IBM Watson"s natural language processing takes crack at unstructured data
Craig Rhinehart is director of strategy for enterprise content management at IBM. His ECM Insights blog covers a variety of information management topics.
He started his first business at 19, bought his first company at 22 and has been involved with seven acquisitions. He came to IBM through the 2006 acquisition of FileNet, where he was vice president of product marketing.
He has recently been talking about Watson, the IBM computer that defeated some human contestants on the US quiz show Jeopardy earlier this year.
Jeopardy was launched in 1964. The peculiarity of its format lies in responses being given in the form of a question. So, "Author of America; negotiated Louisiana Purchase" should elicit the response "Who is Thomas Jefferson?"
On a recent trip to London, Rhinehart briefed SearchDataManagement.co.UK. What follows is an edited version of that conversation.
What"s the significance of Watson"s triumph on Jeopardy ? It"s not a show we have here in the UK.
Craig Rhinehart: We don"t think of Watson as a game show computer. We think of it as a breakthrough in computing.
Unstructured information and communicating in natural language have not been well-adopted in IT terms. This technology will enable new ways to interact with computers, opening up new solutions.
Natural language is very ambiguous, as opposed to data, where a five is always a five. By contrast, the meaning of the word major , to give an example, is dependent on context - a major in the army, a term in music, an adjective meaning "big," and so on. In natural language, we speak in riddles, abbreviations, with pop culture references.
For computers, numbers are easy; ambiguous things are really hard. But 80% plus of our information is unstructured, and we are expecting 44 times growth more in the next 10 years.
In the knowledge management (KM) sphere, a dozen or so years ago, similar things were said about the importance of unstructured content and tacit knowledge discovery. IBM was very involved in KM. How would you compare and contrast 2011 with, say, 1998?
Rhinehart: The legacy approaches [to unstructured information] have all failed. Search is a good example. The correct answer to a question might not be the most popular item that shows up through a search engine. It"s up to you as a user to break down your question for the search engine in terms of keywords. You then get pages and pages of results, ranked in order of popularity, with the influence of ads, and so on. You then spend more time reading through to get the answer. That is today"s search experience, and if you are using it for decision support, that is anything but optimal.
Watson [on the other hand] is a natural-language-based interface machine. You can ask questions in natural language. It will search its trusted knowledge base, and it will return results based on its confidence score. On the TV show, it gave the top choice, but in real life, in business, you"d want multiple choices and confidence ratings.

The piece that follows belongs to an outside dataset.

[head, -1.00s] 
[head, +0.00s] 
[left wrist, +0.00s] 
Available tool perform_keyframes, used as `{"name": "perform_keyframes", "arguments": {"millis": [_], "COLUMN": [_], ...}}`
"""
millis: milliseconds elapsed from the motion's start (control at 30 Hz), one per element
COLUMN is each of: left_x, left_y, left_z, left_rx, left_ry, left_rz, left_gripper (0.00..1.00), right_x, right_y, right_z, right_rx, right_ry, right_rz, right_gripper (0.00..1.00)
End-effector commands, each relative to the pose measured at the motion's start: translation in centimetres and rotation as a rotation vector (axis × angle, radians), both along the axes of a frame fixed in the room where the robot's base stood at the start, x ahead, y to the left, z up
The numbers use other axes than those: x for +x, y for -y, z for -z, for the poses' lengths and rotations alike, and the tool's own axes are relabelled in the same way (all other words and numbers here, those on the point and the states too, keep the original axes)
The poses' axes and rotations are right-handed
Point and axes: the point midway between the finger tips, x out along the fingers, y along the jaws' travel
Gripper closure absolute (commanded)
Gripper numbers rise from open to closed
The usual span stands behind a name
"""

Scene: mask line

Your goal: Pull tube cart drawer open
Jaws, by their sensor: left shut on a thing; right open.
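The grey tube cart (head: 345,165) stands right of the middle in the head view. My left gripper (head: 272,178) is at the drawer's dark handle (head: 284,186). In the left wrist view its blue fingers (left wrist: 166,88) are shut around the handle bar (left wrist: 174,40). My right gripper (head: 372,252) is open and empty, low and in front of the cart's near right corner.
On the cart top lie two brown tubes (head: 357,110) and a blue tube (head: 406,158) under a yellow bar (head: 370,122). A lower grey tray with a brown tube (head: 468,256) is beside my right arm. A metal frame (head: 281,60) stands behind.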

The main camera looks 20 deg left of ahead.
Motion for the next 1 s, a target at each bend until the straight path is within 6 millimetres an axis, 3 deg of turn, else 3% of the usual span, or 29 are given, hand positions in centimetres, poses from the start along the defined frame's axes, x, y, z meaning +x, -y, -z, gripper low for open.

It is a new paradigm. Keyword matching isn"t always the way to go. You lose the context of the question. Keywords are not natural-language questions.

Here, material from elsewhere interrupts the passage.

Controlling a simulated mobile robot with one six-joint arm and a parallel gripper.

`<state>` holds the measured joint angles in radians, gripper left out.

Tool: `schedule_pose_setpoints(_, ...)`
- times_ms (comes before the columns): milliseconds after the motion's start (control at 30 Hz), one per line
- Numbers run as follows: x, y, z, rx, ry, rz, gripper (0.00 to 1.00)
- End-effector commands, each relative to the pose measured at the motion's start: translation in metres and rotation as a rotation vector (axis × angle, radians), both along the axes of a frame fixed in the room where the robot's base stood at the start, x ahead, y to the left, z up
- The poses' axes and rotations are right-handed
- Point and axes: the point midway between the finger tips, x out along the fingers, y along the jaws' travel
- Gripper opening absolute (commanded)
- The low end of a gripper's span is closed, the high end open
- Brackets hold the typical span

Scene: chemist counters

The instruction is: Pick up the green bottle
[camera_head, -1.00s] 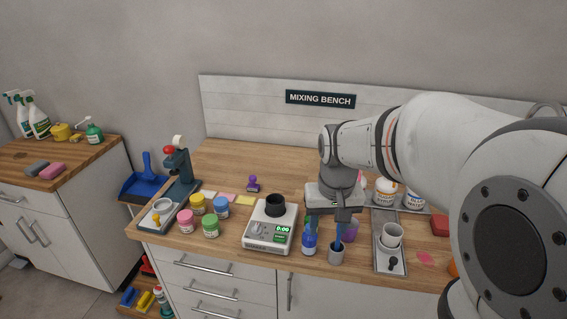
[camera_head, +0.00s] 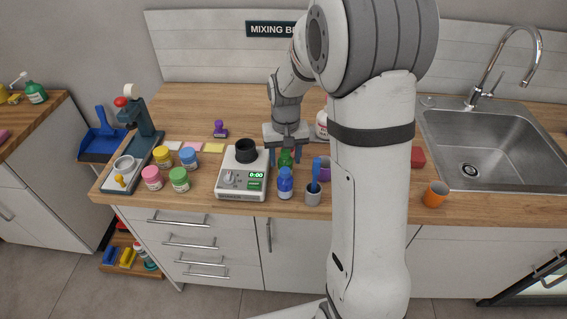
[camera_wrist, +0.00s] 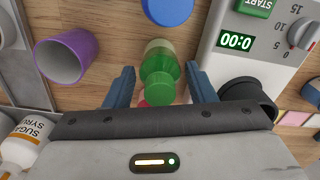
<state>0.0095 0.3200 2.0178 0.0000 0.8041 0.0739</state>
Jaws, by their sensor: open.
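The green bottle (camera_head: 286,158) stands on the wooden bench, right of the scale and behind the blue bottle (camera_head: 285,183). In the wrist view, the green bottle (camera_wrist: 160,72) shows its cap and shoulder between the two blue fingers of my gripper (camera_wrist: 159,78). The fingers are apart, with a gap on each side of the bottle. In the head view, my gripper (camera_head: 286,143) hangs over the bottle, pointing down and hiding part of its top. A pinkish thing shows just beyond the bottle, mostly hidden.
A grey cup (camera_head: 312,194) with a blue tool stands front right. A purple cup (camera_wrist: 66,56) is beside the bottle. Several lidded jars sit further left.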

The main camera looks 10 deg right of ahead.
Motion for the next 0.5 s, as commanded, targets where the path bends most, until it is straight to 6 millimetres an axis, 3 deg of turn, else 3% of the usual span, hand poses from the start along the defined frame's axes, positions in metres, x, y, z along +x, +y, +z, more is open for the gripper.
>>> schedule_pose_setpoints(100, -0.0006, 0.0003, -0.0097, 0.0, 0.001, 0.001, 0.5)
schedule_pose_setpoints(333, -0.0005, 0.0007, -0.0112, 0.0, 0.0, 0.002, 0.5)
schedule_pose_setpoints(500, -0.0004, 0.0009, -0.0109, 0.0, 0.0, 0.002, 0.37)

OK, but much of what you have been saying, in webinars and podcasts, has been based on American English representing "natural language." But there are surely two orders of challenge for computers - what one might call formal-linguistic and cultural-linguistic - not one? How confident are you that that doesn"t matter?
Rhinehart: Watson is an English language-based technology, US and other. The Jeopardy game show has references to all flavours of the English language. Watson supports dialects and slang. IBM has multiple language support in other technologies that are deployed in call centres, crime fighting, in a whole slew of languages. It"s not a limitation.
You see social content as a different animal to be harnessed. Why?
Rhinehart: There used to be a time when an executive might dictate a letter to a secretary. Word processers reproduced that. It was all about the document. Now, those kinds of media are no longer fast enough. I used to do all my work in Word and Excel. These days, my communication is much more short-form and casual, using text-based communication tools more appropriate to the audience - blogging, tweeting.
And it"s about multimedia too?
Rhinehart: Yes, a few years ago you couldn"t have done video unless you had a multimillion-dollar studio in your basement. Now you can do it on a laptop.
Does content analytics show up the limits of traditional business intelligence? If so, how?
Rhinehart: What prevents people getting the maximum value from BI? No. 1 is the time it takes to roll out BI projects. No. 2 is that BI only deals with structured data. Now, being an ECM [enterprise content management] guy, I care more about unstructured than structured information. You could have a different perspective from one of IBM"s BI executives. But what we"ve done with our content analytics products is shorten the time to value to address the first problem. And we have also built integrations to structured data environments such as Cognos in BI or Netezza in data warehousing.
Isn"t there a myth of perfect knowledge at play here that is necessarily unattainable? From a hard-nosed business point of view, you never have enough information, and that"s where strategy and gut feel comes in.
Rhinehart: The inability to find the right information when making a decision is very frustrating. Watson can bring the right information where a decision has to be made, alleviating the decision maker of the task of finding all this stuff and deciding what is relevant. In the future, the goal will shift from trying to manage all your information to managing that which is relevant and valuable to your business. That"s not what organisations tend to do today. All information is seen as equal.